Queer Hope is a Half-formed Being: Review of Never Have I Ever by Isabel Yap


Queer Hope is a Half-formed Being: Review of Never Have I Ever by Isabel Yap

Pranavi A R


Under Review:

Never Have I Ever. By Isabel Yap. Small Beer Press, February 23, 2021.


Have you ever wanted to hold something so tight but are afraid of crushing it, so you hold it and you don’t and you hold it and you don’t? The extreme tenderness of your grip stems from that voice in your head that says—you’re suffocating it! Let it go!

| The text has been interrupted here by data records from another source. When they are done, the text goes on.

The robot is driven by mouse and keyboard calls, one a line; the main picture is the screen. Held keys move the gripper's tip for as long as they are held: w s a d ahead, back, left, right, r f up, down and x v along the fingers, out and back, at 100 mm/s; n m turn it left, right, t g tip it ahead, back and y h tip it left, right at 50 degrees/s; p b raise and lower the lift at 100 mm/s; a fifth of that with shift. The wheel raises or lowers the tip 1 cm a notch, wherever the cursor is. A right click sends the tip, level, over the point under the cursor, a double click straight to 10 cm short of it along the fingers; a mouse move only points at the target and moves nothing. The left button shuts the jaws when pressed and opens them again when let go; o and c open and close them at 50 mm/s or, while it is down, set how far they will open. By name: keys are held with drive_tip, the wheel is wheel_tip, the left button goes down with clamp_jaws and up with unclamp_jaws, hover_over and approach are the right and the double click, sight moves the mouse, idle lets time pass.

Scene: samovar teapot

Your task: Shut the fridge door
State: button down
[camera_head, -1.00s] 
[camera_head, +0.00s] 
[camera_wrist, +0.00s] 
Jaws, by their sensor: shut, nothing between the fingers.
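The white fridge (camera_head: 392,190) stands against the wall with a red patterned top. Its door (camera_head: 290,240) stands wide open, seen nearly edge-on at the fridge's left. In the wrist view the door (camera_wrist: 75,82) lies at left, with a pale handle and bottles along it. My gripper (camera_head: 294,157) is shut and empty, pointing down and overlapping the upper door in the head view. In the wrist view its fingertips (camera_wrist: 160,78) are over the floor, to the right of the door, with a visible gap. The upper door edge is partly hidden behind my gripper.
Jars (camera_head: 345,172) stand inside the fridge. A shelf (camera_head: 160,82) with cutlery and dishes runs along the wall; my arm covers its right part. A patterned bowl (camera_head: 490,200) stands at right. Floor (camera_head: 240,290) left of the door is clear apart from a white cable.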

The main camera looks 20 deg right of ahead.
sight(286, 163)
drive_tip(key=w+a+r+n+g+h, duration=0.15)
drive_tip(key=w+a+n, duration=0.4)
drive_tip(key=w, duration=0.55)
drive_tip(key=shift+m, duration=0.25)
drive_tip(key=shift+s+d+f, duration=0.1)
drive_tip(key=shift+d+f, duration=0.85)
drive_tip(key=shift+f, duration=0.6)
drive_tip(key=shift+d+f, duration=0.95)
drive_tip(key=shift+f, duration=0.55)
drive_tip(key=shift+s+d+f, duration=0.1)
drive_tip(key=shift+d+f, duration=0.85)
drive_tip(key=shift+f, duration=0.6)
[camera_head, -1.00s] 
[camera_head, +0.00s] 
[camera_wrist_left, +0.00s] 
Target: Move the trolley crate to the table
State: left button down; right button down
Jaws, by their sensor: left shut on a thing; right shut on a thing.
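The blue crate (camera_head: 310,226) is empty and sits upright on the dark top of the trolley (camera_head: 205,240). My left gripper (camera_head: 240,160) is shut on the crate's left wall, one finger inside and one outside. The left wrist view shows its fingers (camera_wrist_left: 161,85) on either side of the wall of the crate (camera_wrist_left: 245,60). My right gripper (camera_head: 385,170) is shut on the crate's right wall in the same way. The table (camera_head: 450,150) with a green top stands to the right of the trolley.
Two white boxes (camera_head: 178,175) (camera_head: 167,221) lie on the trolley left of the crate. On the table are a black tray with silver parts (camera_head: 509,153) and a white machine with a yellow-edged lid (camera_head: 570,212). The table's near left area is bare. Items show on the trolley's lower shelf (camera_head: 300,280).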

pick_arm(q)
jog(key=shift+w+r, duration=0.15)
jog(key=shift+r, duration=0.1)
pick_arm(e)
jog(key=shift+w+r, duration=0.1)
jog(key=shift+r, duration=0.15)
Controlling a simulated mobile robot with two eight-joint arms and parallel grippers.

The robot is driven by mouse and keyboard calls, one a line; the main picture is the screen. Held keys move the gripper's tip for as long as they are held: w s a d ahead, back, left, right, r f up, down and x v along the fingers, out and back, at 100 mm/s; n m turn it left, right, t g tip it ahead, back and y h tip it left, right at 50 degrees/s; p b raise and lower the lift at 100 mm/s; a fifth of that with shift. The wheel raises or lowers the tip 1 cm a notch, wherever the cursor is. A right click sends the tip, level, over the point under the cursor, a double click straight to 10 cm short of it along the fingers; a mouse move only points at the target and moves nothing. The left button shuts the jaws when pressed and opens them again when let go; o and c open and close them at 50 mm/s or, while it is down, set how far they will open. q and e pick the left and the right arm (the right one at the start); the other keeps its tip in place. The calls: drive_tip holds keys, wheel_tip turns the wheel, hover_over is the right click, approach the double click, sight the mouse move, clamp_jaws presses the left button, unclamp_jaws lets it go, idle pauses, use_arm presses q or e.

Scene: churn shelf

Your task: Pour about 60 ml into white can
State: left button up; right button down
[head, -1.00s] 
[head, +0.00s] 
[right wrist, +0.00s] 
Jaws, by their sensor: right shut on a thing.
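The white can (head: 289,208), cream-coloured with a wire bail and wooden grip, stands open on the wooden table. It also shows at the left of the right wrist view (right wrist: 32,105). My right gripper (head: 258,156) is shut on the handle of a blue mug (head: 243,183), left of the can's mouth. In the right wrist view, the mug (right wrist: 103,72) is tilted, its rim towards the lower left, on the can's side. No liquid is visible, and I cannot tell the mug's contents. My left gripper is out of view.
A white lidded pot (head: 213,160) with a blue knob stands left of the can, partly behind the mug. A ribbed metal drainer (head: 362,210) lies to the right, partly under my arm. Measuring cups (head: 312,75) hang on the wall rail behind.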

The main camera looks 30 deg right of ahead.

Queer love, as opposed to heterosexual love, is a lot like that. Why do we scarcely allow ourselves to love, let alone hope that it be reciprocated? A lot of us have had to unlearn the “wrongness” of our desires as adults. Even after you’ve come to terms with your queerness, the statistical probability that the object of your desire is straight is so stratospherically high that it makes no sense to hope, most of the time. There aren’t enough words in all the languages I know to sing of this specific heartbreak. Ask a queer person and you’d find bruises under un-mottled skin.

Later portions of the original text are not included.